Enclosure, Loughaunnaweelaun, Co. Clare
Co. Clare |
Enclosures
Sometimes the most quietly puzzling things in the Irish landscape are the ones that resist easy categorisation.
At Loughaunnaweelaun in County Clare, a small enclosure sits on a level shelf of karst, the distinctive limestone terrain of the Burren region where the ground is grooved and pitted by centuries of rainwater dissolving the rock beneath. The enclosure was recorded as a rectangular structure for years, listed under that description in official surveys throughout the 1990s, but a closer look told a different story.

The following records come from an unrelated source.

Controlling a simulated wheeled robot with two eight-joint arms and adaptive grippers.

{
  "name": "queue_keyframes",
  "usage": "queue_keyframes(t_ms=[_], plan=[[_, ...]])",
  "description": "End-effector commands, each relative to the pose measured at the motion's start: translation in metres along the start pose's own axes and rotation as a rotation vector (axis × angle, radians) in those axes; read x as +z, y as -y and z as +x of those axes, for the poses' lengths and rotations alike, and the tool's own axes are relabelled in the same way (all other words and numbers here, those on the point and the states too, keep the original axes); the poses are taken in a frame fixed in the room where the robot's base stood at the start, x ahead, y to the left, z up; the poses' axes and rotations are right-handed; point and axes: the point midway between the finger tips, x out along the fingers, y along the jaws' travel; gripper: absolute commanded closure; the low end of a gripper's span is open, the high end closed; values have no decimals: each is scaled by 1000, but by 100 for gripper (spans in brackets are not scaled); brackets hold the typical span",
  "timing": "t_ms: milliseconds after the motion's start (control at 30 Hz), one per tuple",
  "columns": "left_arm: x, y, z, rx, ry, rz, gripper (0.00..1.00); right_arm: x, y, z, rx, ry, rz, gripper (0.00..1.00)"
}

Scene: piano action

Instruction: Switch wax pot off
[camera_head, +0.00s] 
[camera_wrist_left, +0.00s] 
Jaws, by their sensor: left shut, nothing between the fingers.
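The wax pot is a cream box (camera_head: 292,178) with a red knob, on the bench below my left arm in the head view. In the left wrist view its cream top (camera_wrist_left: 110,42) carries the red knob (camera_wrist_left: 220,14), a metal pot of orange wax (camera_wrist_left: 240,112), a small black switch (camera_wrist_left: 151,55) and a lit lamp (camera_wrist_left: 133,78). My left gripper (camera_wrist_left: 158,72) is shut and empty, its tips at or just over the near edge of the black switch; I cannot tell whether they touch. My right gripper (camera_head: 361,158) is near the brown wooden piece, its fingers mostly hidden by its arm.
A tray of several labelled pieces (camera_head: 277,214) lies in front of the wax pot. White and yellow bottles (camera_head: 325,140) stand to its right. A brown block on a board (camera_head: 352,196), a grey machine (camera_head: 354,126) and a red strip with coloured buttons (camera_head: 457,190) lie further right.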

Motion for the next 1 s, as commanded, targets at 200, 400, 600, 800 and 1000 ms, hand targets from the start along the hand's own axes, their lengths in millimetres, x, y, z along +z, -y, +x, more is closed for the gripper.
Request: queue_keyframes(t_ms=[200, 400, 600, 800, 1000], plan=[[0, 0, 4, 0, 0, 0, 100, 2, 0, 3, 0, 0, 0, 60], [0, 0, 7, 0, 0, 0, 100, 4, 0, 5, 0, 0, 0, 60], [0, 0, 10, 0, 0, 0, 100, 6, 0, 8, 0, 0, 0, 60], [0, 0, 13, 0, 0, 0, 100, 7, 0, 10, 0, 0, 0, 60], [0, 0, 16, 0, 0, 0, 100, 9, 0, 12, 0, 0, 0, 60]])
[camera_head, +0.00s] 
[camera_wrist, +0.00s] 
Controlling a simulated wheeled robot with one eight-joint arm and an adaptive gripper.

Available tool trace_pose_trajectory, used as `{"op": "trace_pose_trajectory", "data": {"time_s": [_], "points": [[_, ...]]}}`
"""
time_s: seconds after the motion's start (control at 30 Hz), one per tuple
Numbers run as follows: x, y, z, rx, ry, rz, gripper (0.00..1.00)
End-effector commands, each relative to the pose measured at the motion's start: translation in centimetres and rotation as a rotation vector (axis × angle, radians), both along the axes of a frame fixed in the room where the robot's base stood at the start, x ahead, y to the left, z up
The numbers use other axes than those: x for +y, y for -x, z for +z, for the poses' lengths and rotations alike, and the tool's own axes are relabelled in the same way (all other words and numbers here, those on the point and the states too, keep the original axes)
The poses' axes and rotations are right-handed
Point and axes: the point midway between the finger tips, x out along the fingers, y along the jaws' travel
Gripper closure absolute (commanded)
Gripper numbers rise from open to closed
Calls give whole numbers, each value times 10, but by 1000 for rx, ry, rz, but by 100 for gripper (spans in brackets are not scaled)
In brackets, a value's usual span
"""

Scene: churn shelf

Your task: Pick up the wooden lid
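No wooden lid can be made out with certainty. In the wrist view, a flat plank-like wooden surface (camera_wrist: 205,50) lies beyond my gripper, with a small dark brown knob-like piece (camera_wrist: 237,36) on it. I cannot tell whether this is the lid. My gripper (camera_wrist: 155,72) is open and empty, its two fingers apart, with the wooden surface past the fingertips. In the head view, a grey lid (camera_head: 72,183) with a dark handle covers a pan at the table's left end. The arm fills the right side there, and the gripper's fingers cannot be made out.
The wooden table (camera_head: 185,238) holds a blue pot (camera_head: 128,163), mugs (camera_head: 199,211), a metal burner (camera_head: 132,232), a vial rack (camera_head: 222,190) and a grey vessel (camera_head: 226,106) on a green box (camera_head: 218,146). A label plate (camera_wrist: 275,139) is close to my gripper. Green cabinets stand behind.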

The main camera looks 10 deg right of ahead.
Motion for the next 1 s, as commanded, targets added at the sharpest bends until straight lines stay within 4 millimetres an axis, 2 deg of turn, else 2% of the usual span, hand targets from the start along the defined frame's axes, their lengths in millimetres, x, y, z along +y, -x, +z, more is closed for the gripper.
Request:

When the site was physically inspected in 1999, the so-called rectangle turned out to be D-shaped, measuring roughly 17.5 metres on its northeast to southwest axis and 14.6 metres across. Its straight southwestern side is formed by a drystone wall, the kind of dry-laid limestone construction that is common across the Burren, here standing up to 1.2 metres high. Attached to the northeast was an open extension, a roofless annex of sorts, around 7 metres by 11 metres, giving the whole thing an irregular, almost improvised character. The gap between what the records said and what was actually there is a small reminder of how much landscape detail gets fixed in databases before anyone has had a proper look on the ground. What the enclosure was originally used for, whether animal husbandry, cultivation, or something else entirely, is not recorded. What is known is that aerial photography shows the area was cleared at some point between 2009 and 2011, meaning the site as it now stands has been altered relatively recently, and the relationship between the old stonework and the current ground surface may look quite different from what the 1999 inspection described.